If you’re pregnant and you want to place your baby for adoption, you may be searching for information that will help you figure out how to even begin such a stressful process. Some of what goes into the process of placing your child for adoption are the logistics, but the rest of it is your mindset. First, it’s important that you realize you’re not “giving your baby up” for adoption; you’re experiencing the greatest sacrifice you will ever know. You are making a placement plan for a child you feel you’re not ready or able to parent, and you’re finding that baby’s forever family. It’s also important to keep in mind that while you may not raise your child, you will be forever linked to that child and will also be—forever—a member of his or her family.
The logistics of placing a baby for adoption are far less confusing than the emotions you’ll need to work through. But keep in mind that abortion, parenting, and placing all have their logistics and their ups and downs. This is about what’s best for your baby, and if you believe adoption is it, you can weather whatever ups or downs come your way.
The first thing you need to decide is how much control you want in the whole process. If you’re certain adoption is right for you, you have a few choices. Some choices allow for more independence on your part, while others provide more hand-holding through this stressful situation. Your individual personality should determine which route is best for you when you place your child for adoption. One of the three below will probably make you feel more comfortable, so just go with your gut.
1. Crisis Pregnancy Centers
The goal of most crisis pregnancy centers is to help you find ways to parent or find the best adoption options for you, but all of them center their counseling on ensuring your baby is born and lives the best life you can provide.
You can use a search engine to quickly look for CPCs in your area. Then give them a call. There are pros and cons to CPCs, and they are not all made the same, so you’ll need to ask what services they can provide. If their parenting options don’t work for you, they can help you start exploring adoption and find helpful resources in your area.
2. Adoption Agencies
You can use search engines to find adoption agencies in your area, but you may want to consider doing your research on them before you even give them a call. Read as much as you can on their website to see how you feel about what they have to say. Determine whether they’re a non-profit agency or not (for-profit agencies make money off your crisis). See if they have any of their hopeful adoptive family profiles listed on their website for you to see. Carefully read any online reviews left by both adoptive families and birth parents to get a more realistic feel for the pros and cons of working with them to place your child.
Keep in mind that not all adoption agencies are the same (they vary drastically, in fact), so you’ll want to ask them questions, almost like an interview, before you work with them. You should ask what kind of pre-placement options counseling you will receive, whether they offer post-placement grief counseling, and if they require their hopeful adoptive families to educate themselves about adoption while they wait (and what this education looks like). Most of all, go with your gut. If you feel like they’re genuine and caring and can provide the support you need to help you through your crisis, then ask what the process would be like to work with them from start to finish, and see if you can begin talking to their hopeful adoptive families.
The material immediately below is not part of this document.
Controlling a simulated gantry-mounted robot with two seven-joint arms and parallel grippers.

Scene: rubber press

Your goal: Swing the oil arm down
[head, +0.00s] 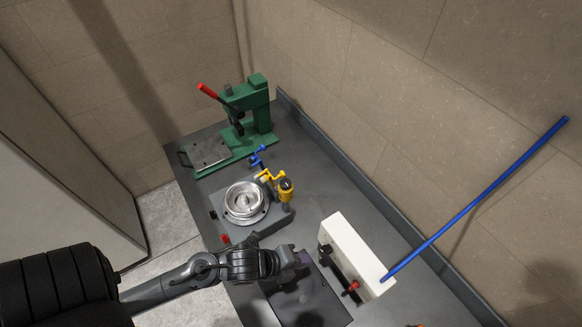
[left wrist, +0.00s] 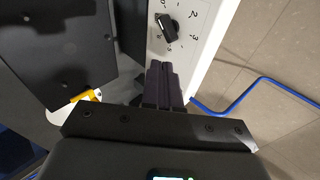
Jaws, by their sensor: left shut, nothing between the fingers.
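A yellow arm with a round cup (head: 285,186) and a blue crank-like piece (head: 258,155) stands beside a round metal dish (head: 245,202) on the table. I take this to be the oil arm. A bit of yellow (left wrist: 86,97) shows at the left in the left wrist view, partly hidden. My left gripper (head: 303,260) is shut and empty, in front of the dish and beside the white box, apart from the yellow arm. Its closed dark fingers (left wrist: 164,84) show in the left wrist view, over the white box's edge. My right gripper is not in view.
A green press (head: 255,105) with a red handle stands at the back. A white box (head: 352,252) with a dial (left wrist: 169,27) is right of my gripper. A long blue rod (head: 480,197) slants up from the box. A dark plate (head: 318,305) lies in front.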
3. Online Searches and Profile Hosting Sites
You can take the process of finding a family into your own hands by searching online from the privacy of your home. Social media has become a great place for expectant moms to connect with prospective adoptive families, so do searches on Facebook and Instagram for “looking to adopt,” “hoping to adopt,” “adoption profile,” or “adoptive family.”
You can even do a Google search for the same terms you used on social media and see what results you get. Some families advertise on Google or other search engines, so look at the advertisements in the search results to see what you find. Many families have websites or blogs that can give you great insight into their lives.
Profile hosting sites, like ParentProfiles.com, are another great option. They host hundreds of adoptive parent profiles and provide the ability to search at your own pace to find the family you feel is as close to perfect as possible for your baby. You can even search based on location, religious preference, whether they already have children, and more. Many of these families are already working with an agency, and these sites allow you to process everything that’s happening in your own time before reaching out to the adoptive family yourself to begin communication.
No matter how you find your child’s future family, make sure you continue listening to your intuition. Prepare numerous questions to ask the hopeful adoptive family before even getting on the phone or meeting in person; your mind is likely to go blank while you’re talking to them. Make a list of what you’re looking for in a family for your child, and prioritize it with must-haves up top and things you’d like for them to have toward the bottom. Most of all, find a family you feel comfortable with and who understands that relationships should grow over time as you work together to provide the very best for the child you all love.